■ **TASK OBJECTIVE**
Exclude images, then output the remaining data verbatim.

■ **MATERIAL**
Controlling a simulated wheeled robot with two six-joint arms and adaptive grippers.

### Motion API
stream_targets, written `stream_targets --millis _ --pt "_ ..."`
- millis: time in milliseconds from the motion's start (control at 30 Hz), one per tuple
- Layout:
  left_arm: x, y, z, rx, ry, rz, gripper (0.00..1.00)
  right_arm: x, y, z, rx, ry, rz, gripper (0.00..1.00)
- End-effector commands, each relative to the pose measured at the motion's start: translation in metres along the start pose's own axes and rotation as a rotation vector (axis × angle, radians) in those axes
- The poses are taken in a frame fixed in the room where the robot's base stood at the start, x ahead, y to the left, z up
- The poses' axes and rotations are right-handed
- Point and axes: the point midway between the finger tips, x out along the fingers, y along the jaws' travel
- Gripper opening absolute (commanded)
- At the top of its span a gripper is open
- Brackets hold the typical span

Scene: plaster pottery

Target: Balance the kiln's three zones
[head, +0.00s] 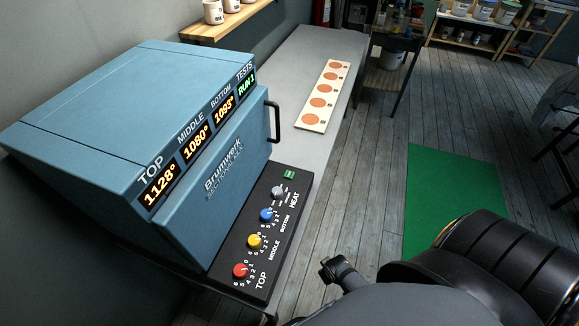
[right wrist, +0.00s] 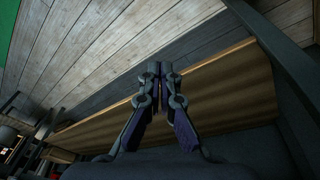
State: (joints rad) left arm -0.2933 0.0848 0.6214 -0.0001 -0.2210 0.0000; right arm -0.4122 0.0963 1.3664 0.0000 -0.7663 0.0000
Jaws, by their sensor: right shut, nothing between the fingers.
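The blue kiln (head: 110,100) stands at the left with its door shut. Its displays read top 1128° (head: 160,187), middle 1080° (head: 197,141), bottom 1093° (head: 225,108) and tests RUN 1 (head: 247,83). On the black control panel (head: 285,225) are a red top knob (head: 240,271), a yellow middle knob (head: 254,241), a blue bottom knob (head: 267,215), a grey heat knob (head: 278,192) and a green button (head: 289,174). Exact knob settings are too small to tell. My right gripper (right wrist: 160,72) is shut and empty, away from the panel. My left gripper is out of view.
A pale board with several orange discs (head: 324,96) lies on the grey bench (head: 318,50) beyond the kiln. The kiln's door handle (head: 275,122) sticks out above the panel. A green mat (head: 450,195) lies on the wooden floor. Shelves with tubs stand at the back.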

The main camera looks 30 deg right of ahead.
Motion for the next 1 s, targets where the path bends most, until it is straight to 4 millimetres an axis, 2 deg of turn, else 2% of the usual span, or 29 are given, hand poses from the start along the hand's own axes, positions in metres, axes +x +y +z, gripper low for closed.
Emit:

■ **SOLVED EXERCISE**
Controlling a simulated wheeled robot with two six-joint arms and adaptive grippers.

### Motion API
stream_targets, written `stream_targets --millis _ --pt "_ ..."`
- millis: time in milliseconds from the motion's start (control at 30 Hz), one per tuple
- Layout:
  left_arm: x, y, z, rx, ry, rz, gripper (0.00..1.00)
  right_arm: x, y, z, rx, ry, rz, gripper (0.00..1.00)
- End-effector commands, each relative to the pose measured at the motion's start: translation in metres along the start pose's own axes and rotation as a rotation vector (axis × angle, radians) in those axes
- The poses are taken in a frame fixed in the room where the robot's base stood at the start, x ahead, y to the left, z up
- The poses' axes and rotations are right-handed
- Point and axes: the point midway between the finger tips, x out along the fingers, y along the jaws' travel
- Gripper opening absolute (commanded)
- At the top of its span a gripper is open
- Brackets hold the typical span

Scene: plaster pottery

Target: Balance the kiln's three zones
[head, +0.00s] 
[right wrist, +0.00s] 
State: (joints rad) left arm -0.2933 0.0848 0.6214 -0.0001 -0.2210 0.0000; right arm -0.4122 0.0963 1.3664 0.0000 -0.7663 0.0000
Jaws, by their sensor: right shut, nothing between the fingers.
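The blue kiln (head: 110,100) stands at the left with its door shut. Its displays read top 1128° (head: 160,187), middle 1080° (head: 197,141), bottom 1093° (head: 225,108) and tests RUN 1 (head: 247,83). On the black control panel (head: 285,225) are a red top knob (head: 240,271), a yellow middle knob (head: 254,241), a blue bottom knob (head: 267,215), a grey heat knob (head: 278,192) and a green button (head: 289,174). Exact knob settings are too small to tell. My right gripper (right wrist: 160,72) is shut and empty, away from the panel. My left gripper is out of view.
A pale board with several orange discs (head: 324,96) lies on the grey bench (head: 318,50) beyond the kiln. The kiln's door handle (head: 275,122) sticks out above the panel. A green mat (head: 450,195) lies on the wooden floor. Shelves with tubs stand at the back.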

The main camera looks 30 deg right of ahead.
Motion for the next 1 s, targets where the path bends most, until it is straight to 4 millimetres an axis, 2 deg of turn, else 2% of the usual span, or 29 are given, hand poses from the start along the hand's own axes, positions in metres, axes +x +y +z, gripper low for closed.
Emit:

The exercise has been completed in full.